Ce livre, fait surtout de pliages et de découpages, comporte 32 pages pour l’instant vierges. L’enjeu pour l’artisane était de présenter un produit utilisable, dont les pages vides seraient susceptibles de titiller la créativité d’un poète ou d’un écrivain.

Artisanat artistique

L’œuvre finie allie plusieurs techniques chères à Anna Cavallini comme l’origami – plusieurs dizaines de grues en papier se trouvent d’ailleurs à divers endroits de son atelier – ainsi que le suminagashi, littéralement «encre flottante».

«C’est une technique ancestrale japonaise qui rassemble quatre éléments: l’eau, le papier, le souffle et l’encre de chine.» Le suminagashi permet d’obtenir des motifs marbrés subtils, dans des tons pastels qui se prêtent bien à la décoration d’un livre.

«Marbreur est encore un vrai métier, surtout en France, où on trouve encore des professionnels. Au Japon, c’est aussi un métier traditionnel. A l’époque, la famille impériale avait son propre marbreur chargé des papiers officiels.»
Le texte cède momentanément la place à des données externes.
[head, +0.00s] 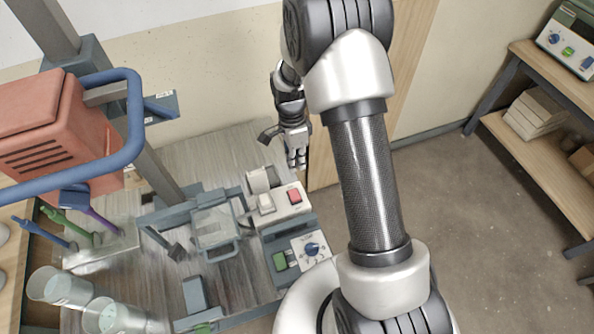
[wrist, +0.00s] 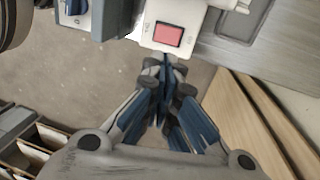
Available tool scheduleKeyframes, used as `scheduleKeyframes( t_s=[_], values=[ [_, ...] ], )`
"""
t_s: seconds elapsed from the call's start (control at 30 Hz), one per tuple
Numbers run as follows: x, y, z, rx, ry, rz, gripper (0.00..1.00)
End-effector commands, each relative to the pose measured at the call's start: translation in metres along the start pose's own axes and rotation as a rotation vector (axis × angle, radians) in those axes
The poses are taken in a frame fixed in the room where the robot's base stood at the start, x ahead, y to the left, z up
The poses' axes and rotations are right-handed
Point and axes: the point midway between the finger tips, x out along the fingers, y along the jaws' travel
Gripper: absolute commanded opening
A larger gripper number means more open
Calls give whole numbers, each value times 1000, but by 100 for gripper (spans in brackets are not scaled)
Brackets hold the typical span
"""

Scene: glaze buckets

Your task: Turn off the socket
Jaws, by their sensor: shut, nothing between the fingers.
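The socket (head: 281,214) is a pale box with a red rocker switch (head: 294,195) at its right end in the head view. A white plug stands in its left part. In the wrist view the socket (wrist: 150,38) is at the top, cut off by the frame edge, and its red switch (wrist: 168,35) is fully visible. My gripper (head: 297,163) is shut and empty, beyond the socket in the head view. In the wrist view its fingertips (wrist: 165,64) appear just below the switch, near the socket's edge. I cannot tell their height above it.
A control box with a blue knob (head: 312,249) and green button stands beside the socket. A red machine with a blue handle (head: 140,130) is at left, above clear buckets (head: 60,288). A shelf (head: 555,165) is at right. Floor between is clear.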

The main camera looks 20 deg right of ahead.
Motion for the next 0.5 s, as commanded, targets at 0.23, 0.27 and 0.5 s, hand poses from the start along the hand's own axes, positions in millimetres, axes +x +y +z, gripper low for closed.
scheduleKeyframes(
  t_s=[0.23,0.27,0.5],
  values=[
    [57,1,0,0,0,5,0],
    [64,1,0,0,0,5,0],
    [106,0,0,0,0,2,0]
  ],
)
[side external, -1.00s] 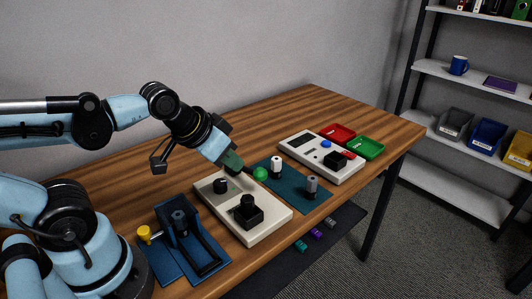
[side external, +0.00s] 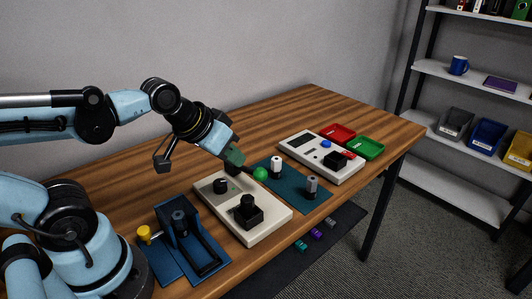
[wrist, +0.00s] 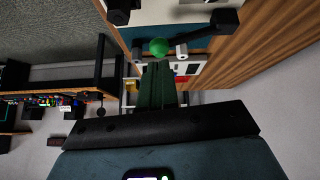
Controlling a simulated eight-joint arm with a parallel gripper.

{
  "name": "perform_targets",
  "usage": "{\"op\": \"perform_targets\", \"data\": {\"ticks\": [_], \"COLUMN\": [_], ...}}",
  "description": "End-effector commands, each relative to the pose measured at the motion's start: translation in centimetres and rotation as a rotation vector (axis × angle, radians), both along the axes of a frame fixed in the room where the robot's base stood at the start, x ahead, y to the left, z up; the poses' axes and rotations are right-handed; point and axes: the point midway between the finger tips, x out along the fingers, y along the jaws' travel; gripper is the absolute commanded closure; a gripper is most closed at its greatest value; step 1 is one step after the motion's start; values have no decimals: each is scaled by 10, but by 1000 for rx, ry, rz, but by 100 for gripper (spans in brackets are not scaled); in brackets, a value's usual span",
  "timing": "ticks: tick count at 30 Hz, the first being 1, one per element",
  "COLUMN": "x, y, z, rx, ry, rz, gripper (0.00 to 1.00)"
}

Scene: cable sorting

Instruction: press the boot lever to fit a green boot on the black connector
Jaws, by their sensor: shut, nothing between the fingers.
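The green ball knob (side external: 261,173) of a lever stands at the far end of the cream station (side external: 272,228); its dark arm runs left, partly behind my gripper. My gripper (side external: 238,158) is shut and empty, just above and left of the knob. In the wrist view the green knob (wrist: 158,47) shows just beyond the closed green fingertips (wrist: 157,66); I cannot tell whether they touch. A black cylindrical part (side external: 221,185) and a black block with a round top (side external: 248,212) stand on the station. I cannot tell which is the black connector, nor see a green boot.
A teal mat (side external: 294,200) holds a white cylinder (side external: 277,164) and a grey cylinder (side external: 311,187). A blue fixture (side external: 183,245) with a yellow knob stands front left. A white tester (side external: 318,165), a red tray (side external: 337,132) and a green tray (side external: 366,148) are farther right. The back of the table is clear.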

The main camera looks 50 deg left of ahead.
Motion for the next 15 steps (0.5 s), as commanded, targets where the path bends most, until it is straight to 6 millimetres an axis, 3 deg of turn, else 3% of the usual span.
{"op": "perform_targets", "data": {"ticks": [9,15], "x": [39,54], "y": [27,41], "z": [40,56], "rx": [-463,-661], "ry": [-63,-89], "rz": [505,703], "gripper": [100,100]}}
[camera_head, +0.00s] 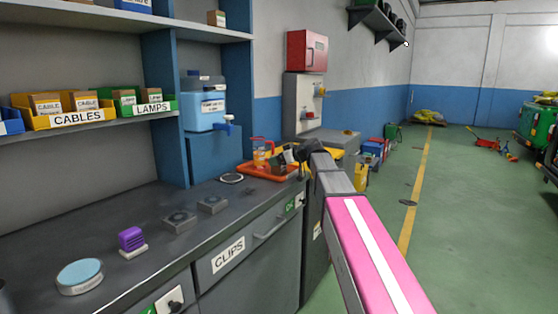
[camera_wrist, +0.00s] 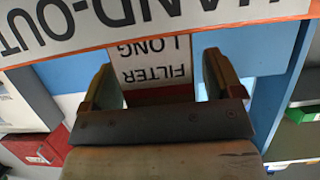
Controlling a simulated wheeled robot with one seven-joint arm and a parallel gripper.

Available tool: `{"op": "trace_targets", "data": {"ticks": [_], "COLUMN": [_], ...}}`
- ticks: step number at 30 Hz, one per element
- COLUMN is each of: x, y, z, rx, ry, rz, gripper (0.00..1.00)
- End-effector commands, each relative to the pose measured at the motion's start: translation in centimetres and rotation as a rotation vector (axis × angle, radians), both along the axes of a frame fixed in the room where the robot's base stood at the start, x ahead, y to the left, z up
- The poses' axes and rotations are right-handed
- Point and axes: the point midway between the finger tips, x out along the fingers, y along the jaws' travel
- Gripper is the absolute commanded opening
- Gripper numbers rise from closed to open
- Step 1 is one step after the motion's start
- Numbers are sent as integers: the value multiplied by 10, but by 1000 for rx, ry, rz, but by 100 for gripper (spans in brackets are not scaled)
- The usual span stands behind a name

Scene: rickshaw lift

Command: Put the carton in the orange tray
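The orange tray (camera_head: 262,173) sits at the far end of the dark counter. My gripper (camera_head: 299,151) is at its right end, partly hidden by my own arm. The wrist view is upside down. In it a carton labelled "FILTER LONG" (camera_wrist: 155,62) shows between and beyond my fingers (camera_wrist: 163,80). The fingers are apart, with a gap to the carton on the right side. The tray's wall, with a white "HAND-OUT" label (camera_wrist: 150,18), hides the carton's base. I cannot tell if the carton rests on the tray's floor.
A blue water container (camera_head: 205,108) is behind, left. Grey blocks (camera_head: 180,220), a purple item (camera_head: 131,238) and a light blue round tin (camera_head: 80,276) lie along the counter. The green floor at right is mostly open.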

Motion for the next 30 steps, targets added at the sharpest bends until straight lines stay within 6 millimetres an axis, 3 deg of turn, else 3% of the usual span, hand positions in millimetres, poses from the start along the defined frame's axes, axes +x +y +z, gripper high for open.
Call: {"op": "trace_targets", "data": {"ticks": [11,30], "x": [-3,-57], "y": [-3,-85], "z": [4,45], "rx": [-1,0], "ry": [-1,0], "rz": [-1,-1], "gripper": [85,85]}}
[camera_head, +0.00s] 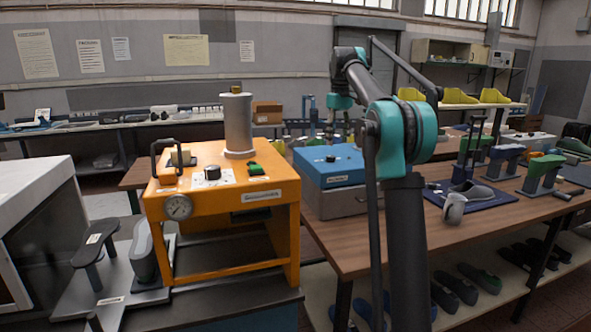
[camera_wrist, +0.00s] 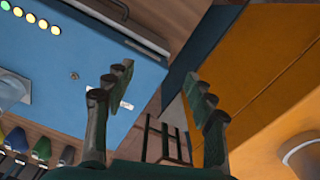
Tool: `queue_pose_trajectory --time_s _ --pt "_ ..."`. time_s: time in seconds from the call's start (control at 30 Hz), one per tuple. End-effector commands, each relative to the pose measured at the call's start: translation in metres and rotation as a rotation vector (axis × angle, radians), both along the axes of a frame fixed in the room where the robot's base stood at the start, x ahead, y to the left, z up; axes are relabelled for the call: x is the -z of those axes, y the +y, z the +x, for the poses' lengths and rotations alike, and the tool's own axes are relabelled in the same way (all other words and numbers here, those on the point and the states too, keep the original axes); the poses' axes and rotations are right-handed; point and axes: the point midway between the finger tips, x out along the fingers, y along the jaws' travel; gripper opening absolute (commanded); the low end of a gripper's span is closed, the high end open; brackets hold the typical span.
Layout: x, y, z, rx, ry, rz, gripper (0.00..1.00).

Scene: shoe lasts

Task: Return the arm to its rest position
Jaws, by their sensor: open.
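My arm stands in the right middle of the head view, with a dark upright link, a teal joint (camera_head: 408,132) and an upper part bent over toward the back left. My gripper (camera_wrist: 158,84) shows in the wrist view with its two dark fingers spread apart and nothing between them. In the head view the fingers are hard to make out. The wrist view shows the blue top of a box (camera_wrist: 75,75) on the left and an orange machine surface (camera_wrist: 270,85) on the right, both beyond the fingers.
The orange machine (camera_head: 225,205) with a grey cylinder (camera_head: 237,125) stands left of my arm. The blue-topped box (camera_head: 330,165) sits on the wooden table (camera_head: 350,245) between them. A shoe (camera_head: 475,192) on a dark mat and green and blue stands (camera_head: 543,172) are at the right.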

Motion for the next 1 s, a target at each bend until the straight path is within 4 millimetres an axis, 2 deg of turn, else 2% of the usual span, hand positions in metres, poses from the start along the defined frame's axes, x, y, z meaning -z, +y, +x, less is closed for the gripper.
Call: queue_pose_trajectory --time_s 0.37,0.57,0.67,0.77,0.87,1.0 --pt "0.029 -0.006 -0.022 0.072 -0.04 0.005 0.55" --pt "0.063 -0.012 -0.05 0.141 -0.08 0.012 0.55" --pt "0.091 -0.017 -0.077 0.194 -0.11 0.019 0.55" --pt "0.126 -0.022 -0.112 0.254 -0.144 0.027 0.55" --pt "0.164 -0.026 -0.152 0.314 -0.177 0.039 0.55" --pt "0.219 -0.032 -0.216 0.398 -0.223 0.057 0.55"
Onde est déjà arrivée au Japon pour figurer au sein de l’exposition qui démarre ces prochains jours. L’artiste, en revanche, restera en Suisse, faute de temps. Malgré la chance de pouvoir exposer son œuvre en compagnie d’artistes de divers endroits du monde, la Chamblonnoise garde les pieds sur terre: «Je me sens plus artisane qu’artiste. Il y a, c’est juste, un côté très créatif dans le métier de relieur. Il faut beaucoup inventer et rechercher de nouvelles idées, et j’adore ça. Mais pour moi, la reliure est avant tout un métier artisanal.»